Copy out all lines carrying the word "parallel".

(Source records):
━━━━━━━━━━━━━━━━━━━━
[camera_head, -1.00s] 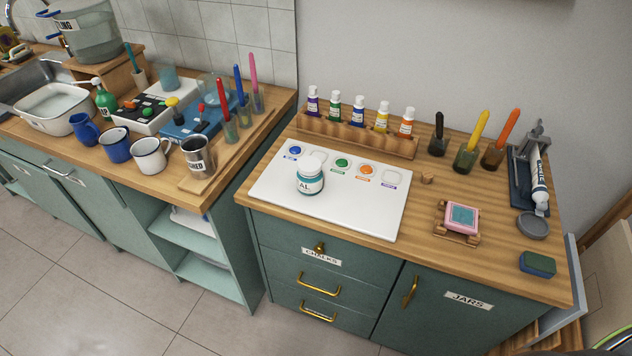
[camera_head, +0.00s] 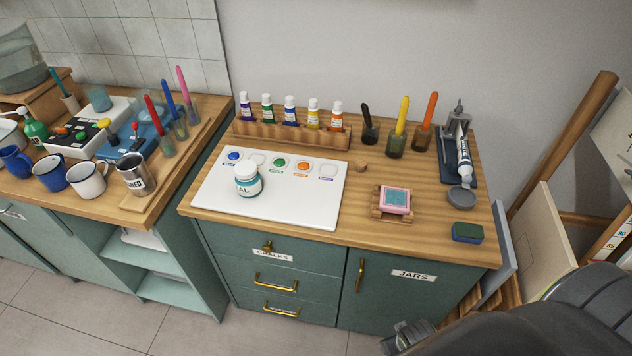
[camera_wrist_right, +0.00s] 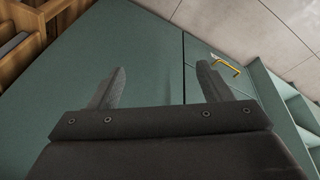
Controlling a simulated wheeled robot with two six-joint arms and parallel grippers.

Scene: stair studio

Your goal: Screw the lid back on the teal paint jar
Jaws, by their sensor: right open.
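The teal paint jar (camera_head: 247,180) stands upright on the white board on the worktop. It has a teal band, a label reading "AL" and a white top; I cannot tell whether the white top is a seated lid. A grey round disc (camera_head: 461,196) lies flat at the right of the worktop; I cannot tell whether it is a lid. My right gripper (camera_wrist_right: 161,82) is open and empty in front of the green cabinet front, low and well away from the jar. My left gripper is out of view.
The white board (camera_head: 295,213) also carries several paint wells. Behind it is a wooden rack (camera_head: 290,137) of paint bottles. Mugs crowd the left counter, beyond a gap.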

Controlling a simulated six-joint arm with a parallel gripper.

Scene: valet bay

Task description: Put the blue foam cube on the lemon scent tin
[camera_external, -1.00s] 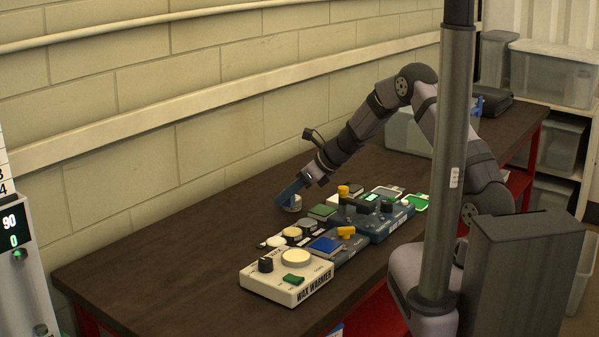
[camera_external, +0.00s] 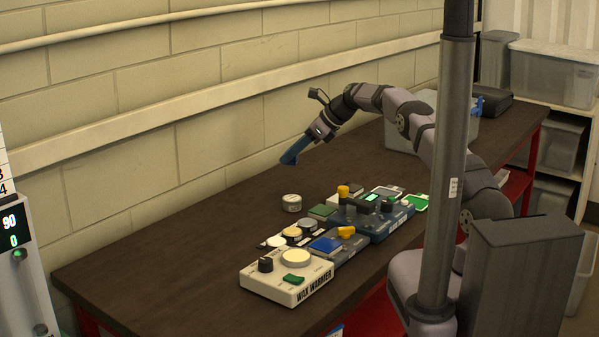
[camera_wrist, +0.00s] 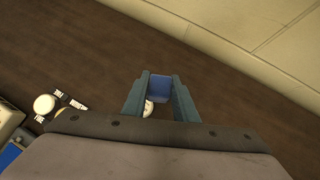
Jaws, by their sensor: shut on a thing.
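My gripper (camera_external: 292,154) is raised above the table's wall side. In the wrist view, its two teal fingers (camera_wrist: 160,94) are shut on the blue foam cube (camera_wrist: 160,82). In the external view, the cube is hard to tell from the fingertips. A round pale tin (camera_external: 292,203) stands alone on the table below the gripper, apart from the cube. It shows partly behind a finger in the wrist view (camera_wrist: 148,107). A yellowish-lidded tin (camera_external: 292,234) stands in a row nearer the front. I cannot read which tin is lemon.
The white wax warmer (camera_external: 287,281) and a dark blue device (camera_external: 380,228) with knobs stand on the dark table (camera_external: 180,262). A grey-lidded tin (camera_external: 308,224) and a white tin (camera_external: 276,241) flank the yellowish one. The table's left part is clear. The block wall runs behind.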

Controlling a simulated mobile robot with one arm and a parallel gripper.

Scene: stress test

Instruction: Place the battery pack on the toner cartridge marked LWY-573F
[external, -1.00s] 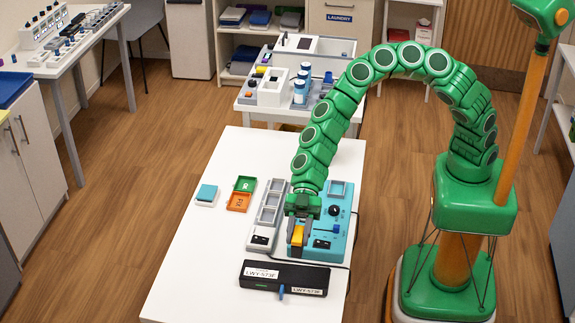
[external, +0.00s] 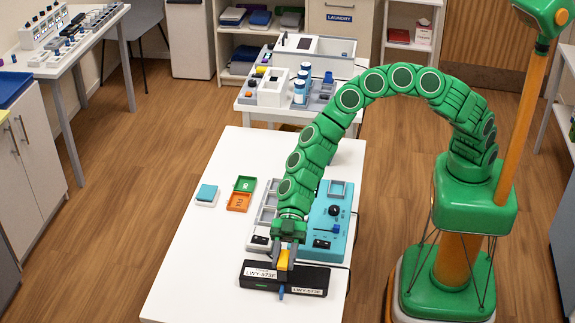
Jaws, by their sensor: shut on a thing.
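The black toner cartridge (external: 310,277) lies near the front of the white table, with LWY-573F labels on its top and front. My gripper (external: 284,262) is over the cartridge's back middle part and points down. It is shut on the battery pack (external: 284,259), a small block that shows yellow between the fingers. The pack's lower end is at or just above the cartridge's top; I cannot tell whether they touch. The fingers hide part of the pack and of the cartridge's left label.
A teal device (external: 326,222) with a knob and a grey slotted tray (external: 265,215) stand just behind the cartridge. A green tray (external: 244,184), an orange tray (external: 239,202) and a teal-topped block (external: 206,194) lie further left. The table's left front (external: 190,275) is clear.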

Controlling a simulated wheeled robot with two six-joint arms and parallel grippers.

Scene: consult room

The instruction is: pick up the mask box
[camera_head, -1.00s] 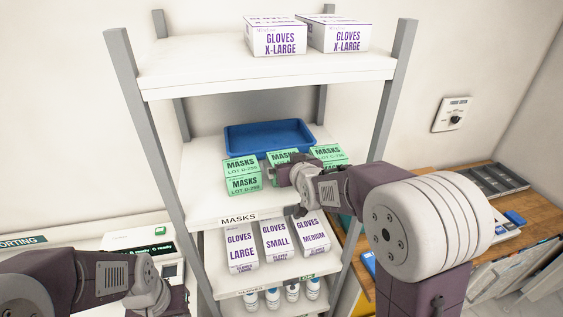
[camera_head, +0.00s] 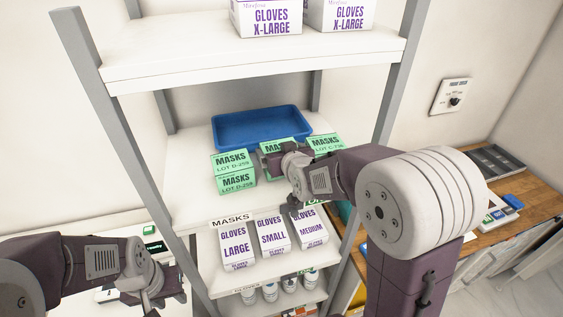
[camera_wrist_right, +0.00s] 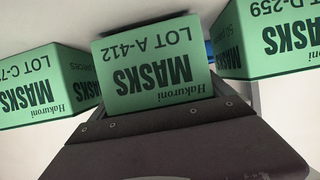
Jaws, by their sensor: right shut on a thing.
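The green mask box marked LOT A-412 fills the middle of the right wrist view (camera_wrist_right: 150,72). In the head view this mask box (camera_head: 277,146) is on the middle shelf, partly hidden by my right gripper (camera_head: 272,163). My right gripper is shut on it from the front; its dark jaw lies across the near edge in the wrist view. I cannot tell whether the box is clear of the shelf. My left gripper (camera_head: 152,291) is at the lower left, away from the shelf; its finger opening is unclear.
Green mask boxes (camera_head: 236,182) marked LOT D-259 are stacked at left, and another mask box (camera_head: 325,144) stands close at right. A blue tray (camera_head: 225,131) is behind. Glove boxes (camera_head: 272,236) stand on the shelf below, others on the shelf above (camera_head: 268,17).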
━━━━━━━━━━━━━━━━━━━━
(PROBLEM SOLUTION):
Controlling a simulated wheeled robot with two six-joint arms and parallel grippers.
Controlling a simulated six-joint arm with a parallel gripper.
Controlling a simulated mobile robot with one arm and a parallel gripper.
Controlling a simulated wheeled robot with two six-joint arms and parallel grippers.

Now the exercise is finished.